GIVEN TASK
Where a line holds the string "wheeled", return that line.
-------- INPUT DATA --------
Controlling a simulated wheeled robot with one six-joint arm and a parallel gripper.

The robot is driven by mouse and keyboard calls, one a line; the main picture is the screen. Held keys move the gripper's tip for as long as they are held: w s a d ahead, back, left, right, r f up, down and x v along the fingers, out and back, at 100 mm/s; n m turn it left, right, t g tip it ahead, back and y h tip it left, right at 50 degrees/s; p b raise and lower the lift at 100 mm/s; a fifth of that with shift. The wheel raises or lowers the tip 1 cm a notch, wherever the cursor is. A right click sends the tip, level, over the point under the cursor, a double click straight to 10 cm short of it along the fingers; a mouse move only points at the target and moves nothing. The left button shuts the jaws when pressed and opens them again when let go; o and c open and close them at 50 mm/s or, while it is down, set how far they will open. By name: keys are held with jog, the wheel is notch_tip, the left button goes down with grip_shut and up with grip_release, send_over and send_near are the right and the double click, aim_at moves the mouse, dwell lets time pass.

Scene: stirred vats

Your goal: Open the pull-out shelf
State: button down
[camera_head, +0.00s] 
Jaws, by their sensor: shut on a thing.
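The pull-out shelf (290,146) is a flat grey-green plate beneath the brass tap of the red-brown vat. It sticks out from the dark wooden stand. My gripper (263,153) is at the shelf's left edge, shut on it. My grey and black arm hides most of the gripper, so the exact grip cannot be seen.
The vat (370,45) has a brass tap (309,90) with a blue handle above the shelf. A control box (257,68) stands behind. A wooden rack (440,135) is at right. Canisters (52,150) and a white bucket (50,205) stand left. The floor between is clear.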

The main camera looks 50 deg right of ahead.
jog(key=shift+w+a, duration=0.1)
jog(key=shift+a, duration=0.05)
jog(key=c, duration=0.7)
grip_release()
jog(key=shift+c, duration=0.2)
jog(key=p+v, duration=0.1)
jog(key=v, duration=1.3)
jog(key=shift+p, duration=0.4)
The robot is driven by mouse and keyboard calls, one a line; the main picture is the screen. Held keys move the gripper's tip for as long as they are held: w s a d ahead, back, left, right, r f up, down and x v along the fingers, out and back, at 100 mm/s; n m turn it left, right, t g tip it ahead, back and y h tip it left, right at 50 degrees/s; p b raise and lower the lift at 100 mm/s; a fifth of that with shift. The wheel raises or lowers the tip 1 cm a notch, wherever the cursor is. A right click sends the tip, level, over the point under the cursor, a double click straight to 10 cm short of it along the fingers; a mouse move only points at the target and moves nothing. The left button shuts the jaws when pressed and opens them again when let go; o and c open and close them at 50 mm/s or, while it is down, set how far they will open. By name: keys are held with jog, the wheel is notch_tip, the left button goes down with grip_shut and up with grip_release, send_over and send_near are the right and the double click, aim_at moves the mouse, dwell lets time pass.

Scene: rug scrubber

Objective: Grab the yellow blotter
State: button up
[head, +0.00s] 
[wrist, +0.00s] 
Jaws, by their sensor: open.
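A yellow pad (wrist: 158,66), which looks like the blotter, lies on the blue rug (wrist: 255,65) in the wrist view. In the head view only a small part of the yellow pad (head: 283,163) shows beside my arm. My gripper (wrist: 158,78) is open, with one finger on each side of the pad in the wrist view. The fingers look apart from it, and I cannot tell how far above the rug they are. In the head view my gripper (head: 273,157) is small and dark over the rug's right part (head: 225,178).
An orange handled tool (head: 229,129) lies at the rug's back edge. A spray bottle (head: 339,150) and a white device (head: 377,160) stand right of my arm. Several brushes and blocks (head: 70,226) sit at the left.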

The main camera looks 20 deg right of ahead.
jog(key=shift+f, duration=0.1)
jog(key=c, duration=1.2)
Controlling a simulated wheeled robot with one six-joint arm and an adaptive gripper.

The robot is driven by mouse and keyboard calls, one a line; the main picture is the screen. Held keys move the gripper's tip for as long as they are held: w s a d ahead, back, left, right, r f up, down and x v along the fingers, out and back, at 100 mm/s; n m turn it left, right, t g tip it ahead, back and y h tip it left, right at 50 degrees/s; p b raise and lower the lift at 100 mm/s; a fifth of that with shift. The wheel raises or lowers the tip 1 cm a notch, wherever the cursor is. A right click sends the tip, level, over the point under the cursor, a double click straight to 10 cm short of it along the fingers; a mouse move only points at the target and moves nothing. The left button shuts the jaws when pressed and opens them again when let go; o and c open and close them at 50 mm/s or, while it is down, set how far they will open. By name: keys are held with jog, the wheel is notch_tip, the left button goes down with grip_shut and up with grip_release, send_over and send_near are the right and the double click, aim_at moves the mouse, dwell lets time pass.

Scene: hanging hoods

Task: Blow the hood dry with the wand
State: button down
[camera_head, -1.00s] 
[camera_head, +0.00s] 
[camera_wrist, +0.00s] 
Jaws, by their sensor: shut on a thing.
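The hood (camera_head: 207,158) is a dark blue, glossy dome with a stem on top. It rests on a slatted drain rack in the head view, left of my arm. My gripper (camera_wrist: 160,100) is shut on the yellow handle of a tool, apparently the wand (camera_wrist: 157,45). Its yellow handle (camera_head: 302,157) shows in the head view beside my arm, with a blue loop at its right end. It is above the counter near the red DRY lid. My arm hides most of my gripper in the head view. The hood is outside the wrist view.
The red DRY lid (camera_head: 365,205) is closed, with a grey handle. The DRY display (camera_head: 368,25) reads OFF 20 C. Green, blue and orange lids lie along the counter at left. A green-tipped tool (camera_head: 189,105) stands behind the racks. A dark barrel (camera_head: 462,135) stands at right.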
--------
RESPONSE TO THIS TASK
Controlling a simulated wheeled robot with one six-joint arm and a parallel gripper.
Controlling a simulated wheeled robot with one six-joint arm and an adaptive gripper.

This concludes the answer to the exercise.